■ **Do this**: Reproduce the data below in full and exclude every picture.

Start of Material

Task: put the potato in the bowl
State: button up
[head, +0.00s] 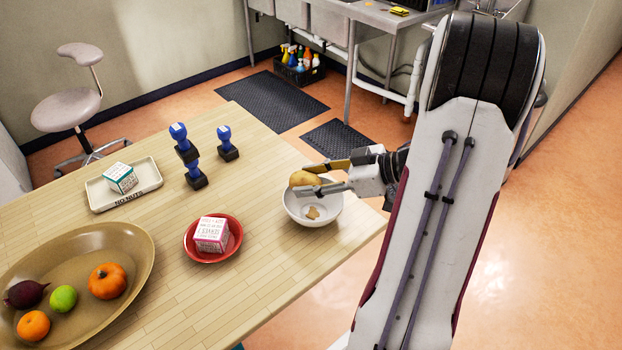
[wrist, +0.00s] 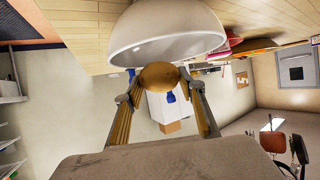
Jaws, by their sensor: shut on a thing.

End of Material

■ **Exercise result**:
Task: put the potato in the bowl
State: button up
[head, +0.00s] 
[wrist, +0.00s] 
Jaws, by their sensor: shut on a thing.

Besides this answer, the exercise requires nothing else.